Speaking on behalf of residents Heidi Richards and Robert Bruce gave a presentation to council two weeks ago to try to convince them to overturn their decision to close the facility, pointing out there had been zero public consultation with residents before the decision was made.
“We are asking for a consultation meeting for council to address our concerns as there has been no public consultation-general meeting regarding this subject matter,” Ms Richards told council.
“Not having a waste transfer station means that outside the population within the serviceable main town (274 people), there are as many people on the outskirts of town.

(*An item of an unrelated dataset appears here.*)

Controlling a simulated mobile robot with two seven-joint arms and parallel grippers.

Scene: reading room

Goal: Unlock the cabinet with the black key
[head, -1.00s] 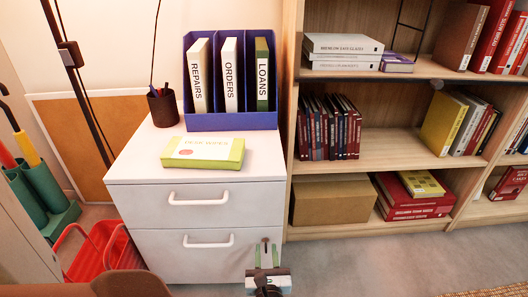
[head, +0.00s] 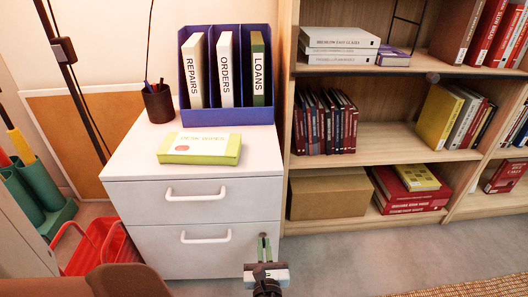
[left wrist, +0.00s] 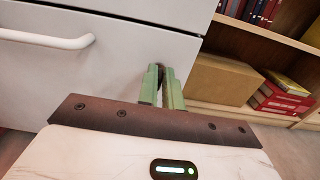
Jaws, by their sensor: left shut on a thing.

In the 2021 census Mount Garnet had 532 people and since this census, we have had moderate growth in the town that rely on the services of our town.
“Subsequently these people will need to transport their waste further, which could be excess of 40kms, to the lnnot Springs Waste Transfer Station.”
She also drew attention to the number of tourists attracted to the area and the waste generated by them as well as the fact that waste collection trucks did not pick up bins in the surrounding area, meaning all those residents had to transport their waste to a transfer station.
Ms Richards said the closure had raised a number of concerns in the community including:
▪ The overall environmental impact on the culture, mental and physical health of the community including the morale within the community;
▪ The substantial elderly population, with some of these residents on restricted licences only allowed to drive within the town area so they could not access the Innot Springs facility;
▪ The high likelihood of property owners burying waste/rubbish on their properties;
▪ The risk of illegal dumping of waste;
▪ Bio-security risks due to garden waste, saying it was not just a health hazard, but a fire risk to the town as a whole.
Mr Bruce also expressed concerns that Mt Garnet was being singled out due to the fact that Millaa Millaa and Innot Springs also had low utilisation rates but were not being considered for closure.
The pair pleaded with council to mirror the successful way in which Mt Carbine operates which they say works extremely well and is cost effective to run.
“We recognise the existing structure is in failure mode and we would like to propose an alternative option, which is likely to be cheaper for TRC in the long run,” Ms Richards said.
“An alternative option is being put forward and that is to investigate the way in which the transfer station at Mount Carbine operates and to explore how we can best use and maximise access to the facility by everyone in the community.
“This (Mt Carbine) transfer station currently uses removable commercial bins that are picked up on a regular basis and appears to be operating effectively.
“We strongly invite council to take the measures necessary to investigate this as a very viable and cost reducing option.”
After their presentation, Cr Peter Hodge told the pair that the decision could only be overturned through a recission motion which could not be put to the meeting they were hosting at the time.